A base psicológica da hermenêutica idealista mostrou seu lado problemático: Será que o sentido de um texto realmente se esgota no sentido que o autor “tem em mente” (mens auctoris)? Será a compreensão nada mais do que a reprodução de um produto original? Está claro que esse questionamento não pode ser aplicado a uma hermenêutica jurídica, que exerce uma evidente função de criação do direito. Costuma-se relegá-lo à esfera de uma tarefa normativa, considerando-o como uma aplicação prática que nada tem a ver com “ciência”. O conceito da objetividade da ciência exige ater-se ao cânon determinado pela mens auctoris. Mas será esse cânon realmente suficiente? O que se dá, por exemplo, na interpretação de obras de arte (que no diretor de teatro, no regente e no próprio tradutor apresentam também a forma de uma produção prática)? Pode-se, por acaso, negar que o artista executor “interpreta” a criação original, não se limitando a fazer dela uma nova criação? Costumamos distinguir com muita clareza entre interpretações adequadas e interpretações “inadmissíveis” ou “fora de estilo” de peças musicais ou dramáticas. Com que direito podemos excluir da ciência esse sentido reprodutivo de interpretação? Será que essa reprodução pode dar-se em estado de sonambulismo e desconhecimento? O conteúdo semântico da reprodução não pode restringir-se ao sentido que o autor presta conscientemente à obra. Sabe-se que a auto-interpretação do artista tem um valor questionável. O sentido de sua criação impõe uma tarefa de aproximação inequívoca, mesmo para a interpretação prática. Assim como a interpretação feita pela ciência, tampouco a reprodução pode, de modo algum, estar exposta à arbitrariedade. VERDADE E MÉTODO II PRELIMINARES 8.
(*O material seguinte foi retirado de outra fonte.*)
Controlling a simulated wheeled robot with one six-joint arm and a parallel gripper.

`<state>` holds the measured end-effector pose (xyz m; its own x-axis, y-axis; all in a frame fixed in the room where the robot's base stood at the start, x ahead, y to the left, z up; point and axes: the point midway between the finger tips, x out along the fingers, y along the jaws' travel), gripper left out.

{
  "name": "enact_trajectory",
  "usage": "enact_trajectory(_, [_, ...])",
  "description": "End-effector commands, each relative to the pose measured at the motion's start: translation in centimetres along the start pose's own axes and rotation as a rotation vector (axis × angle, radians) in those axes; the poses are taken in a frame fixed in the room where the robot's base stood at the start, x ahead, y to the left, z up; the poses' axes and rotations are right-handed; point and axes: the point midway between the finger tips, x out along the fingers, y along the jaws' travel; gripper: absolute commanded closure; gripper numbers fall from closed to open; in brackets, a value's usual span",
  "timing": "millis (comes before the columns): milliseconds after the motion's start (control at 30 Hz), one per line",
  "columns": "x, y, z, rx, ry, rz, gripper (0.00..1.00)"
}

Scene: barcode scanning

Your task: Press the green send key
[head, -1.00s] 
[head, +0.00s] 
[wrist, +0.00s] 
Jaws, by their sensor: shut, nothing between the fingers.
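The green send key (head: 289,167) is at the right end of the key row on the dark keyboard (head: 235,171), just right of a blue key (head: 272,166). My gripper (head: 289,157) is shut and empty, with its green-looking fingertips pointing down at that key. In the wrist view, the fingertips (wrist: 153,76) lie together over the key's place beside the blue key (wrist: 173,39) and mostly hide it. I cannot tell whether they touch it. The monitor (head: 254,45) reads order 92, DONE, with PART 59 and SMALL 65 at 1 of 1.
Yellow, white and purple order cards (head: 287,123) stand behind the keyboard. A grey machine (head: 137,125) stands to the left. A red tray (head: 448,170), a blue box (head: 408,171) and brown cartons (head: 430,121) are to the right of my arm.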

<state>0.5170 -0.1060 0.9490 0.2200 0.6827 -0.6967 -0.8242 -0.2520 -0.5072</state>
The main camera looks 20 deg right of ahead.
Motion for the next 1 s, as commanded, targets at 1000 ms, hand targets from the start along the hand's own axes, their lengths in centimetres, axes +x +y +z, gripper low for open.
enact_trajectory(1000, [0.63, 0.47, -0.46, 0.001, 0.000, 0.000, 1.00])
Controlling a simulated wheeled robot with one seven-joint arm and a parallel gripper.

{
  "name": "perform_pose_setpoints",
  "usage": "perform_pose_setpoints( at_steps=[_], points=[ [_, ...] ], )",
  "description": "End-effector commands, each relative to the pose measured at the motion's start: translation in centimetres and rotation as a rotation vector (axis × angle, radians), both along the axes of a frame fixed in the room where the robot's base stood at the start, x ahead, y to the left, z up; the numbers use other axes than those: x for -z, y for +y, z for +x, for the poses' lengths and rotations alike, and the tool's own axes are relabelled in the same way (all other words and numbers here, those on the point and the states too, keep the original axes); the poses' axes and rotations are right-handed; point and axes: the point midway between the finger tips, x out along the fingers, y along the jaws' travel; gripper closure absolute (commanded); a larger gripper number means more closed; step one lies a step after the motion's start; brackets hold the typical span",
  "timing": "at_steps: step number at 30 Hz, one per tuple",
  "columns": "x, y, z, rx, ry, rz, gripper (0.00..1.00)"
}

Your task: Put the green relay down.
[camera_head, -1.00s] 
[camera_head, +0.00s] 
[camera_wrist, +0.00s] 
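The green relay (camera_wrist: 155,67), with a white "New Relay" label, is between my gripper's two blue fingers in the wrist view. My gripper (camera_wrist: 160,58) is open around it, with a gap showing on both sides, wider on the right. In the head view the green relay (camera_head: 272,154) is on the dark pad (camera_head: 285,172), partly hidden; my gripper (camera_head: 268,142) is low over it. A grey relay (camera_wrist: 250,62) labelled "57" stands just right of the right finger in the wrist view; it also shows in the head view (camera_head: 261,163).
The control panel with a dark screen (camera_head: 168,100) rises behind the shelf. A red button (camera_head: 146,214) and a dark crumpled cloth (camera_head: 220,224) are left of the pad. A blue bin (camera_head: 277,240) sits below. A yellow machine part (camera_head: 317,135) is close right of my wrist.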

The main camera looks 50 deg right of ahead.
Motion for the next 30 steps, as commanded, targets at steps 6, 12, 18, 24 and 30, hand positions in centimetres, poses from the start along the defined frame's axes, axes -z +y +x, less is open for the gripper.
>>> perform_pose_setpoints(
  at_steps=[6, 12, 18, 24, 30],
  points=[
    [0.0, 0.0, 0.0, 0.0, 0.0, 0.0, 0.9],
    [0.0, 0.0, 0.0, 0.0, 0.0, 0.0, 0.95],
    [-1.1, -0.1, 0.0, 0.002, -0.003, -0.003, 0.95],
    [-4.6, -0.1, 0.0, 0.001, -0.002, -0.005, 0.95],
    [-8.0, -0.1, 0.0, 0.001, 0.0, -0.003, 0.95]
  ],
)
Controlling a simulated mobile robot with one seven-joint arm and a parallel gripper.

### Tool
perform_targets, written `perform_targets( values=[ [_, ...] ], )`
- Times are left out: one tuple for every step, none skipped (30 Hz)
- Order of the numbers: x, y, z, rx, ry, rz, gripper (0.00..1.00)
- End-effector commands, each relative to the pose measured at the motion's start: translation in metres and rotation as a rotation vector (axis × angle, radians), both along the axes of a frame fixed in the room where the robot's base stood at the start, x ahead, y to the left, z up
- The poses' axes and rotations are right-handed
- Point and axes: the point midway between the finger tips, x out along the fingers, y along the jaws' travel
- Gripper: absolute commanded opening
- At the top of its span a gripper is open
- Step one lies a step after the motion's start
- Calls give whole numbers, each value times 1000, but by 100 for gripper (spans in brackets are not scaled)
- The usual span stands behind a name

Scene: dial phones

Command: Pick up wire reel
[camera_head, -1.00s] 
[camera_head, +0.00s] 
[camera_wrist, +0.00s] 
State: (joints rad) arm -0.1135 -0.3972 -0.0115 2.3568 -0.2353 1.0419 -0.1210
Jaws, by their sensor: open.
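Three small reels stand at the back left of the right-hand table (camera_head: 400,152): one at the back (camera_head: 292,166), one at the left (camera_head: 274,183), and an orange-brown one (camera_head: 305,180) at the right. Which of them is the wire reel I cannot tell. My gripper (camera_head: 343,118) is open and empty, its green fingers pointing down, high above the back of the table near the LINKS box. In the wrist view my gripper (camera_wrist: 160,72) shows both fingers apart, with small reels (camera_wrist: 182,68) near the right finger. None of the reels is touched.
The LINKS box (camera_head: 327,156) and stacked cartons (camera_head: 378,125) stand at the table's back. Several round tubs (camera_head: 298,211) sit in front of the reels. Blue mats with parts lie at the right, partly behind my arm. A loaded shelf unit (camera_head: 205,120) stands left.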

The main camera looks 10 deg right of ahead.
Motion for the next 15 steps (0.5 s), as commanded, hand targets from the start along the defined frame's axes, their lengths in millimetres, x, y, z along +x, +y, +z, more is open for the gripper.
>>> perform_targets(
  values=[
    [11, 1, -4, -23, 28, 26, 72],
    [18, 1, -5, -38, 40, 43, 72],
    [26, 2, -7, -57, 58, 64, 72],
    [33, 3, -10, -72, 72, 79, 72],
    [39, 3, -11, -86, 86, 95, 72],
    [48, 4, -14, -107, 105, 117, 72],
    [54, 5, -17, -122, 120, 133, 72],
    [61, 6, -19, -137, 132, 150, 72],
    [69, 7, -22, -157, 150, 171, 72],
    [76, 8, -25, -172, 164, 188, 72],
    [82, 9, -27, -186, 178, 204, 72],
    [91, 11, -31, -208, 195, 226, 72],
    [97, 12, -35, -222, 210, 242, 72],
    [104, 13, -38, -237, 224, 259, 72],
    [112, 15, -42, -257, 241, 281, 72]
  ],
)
E o que dizer do sentido querigmático da Sagrada Escritura? Aqui o conceito da congenialidade chega ao absurdo completo, à medida que suscita a péssima imagem da teoria da inspiração. A exegese histórica da Bíblia também encontra aqui seus limites, sobretudo no que diz respeito ao conceito central de “autocompreen-são” do escritor da Sagrada Escritura. O significado salvífico da Escritura não será necessariamente diferente do que o resultado da mera soma das intuições teológicas dos escritores do Novo Testamento? Dessa forma, a hermenêutica pietista (A. Francke, Rambach) foi se destacando pelo fato de, em sua teoria da interpretação, acrescentar a aplicação à compreensão e à explicação, destacando com isso a relação da “Escritura” com a atualidade. Nisso reside a razão central de uma hermenêutica que leva realmente a sério a historicidade do homem. É claro que também a hermenêutica idealista leva isto em conta, especialmente a de E. Betti com seu “cânon da correspondência do sentido”. Parece, no entanto, que foi só com o reconhecimento decisivo do conceito da compreensão prévia e do princípio da história dos efeitos ou o desenvolvimento da consciência da mesma, que se conquistou uma base metodológica suficiente. O conceito de cânon da teologia neotestamentária encontra ali sua legitimação, como um caso especial. O grande e positivo trabalho de G. von Rad demonstrou, ademais, que o significado teológico do Antigo Testamento torna-se difícil de justificar ao se adotar a mens auctoris como cânon. Com esse trabalho pode-se superar a estreiteza dessa perspectiva. Os debates mais recentes sobre a hermenêutica contagiaram também a teologia católica (Stachel, Biser, Corth). VERDADE E MÉTODO II PRELIMINARES 8.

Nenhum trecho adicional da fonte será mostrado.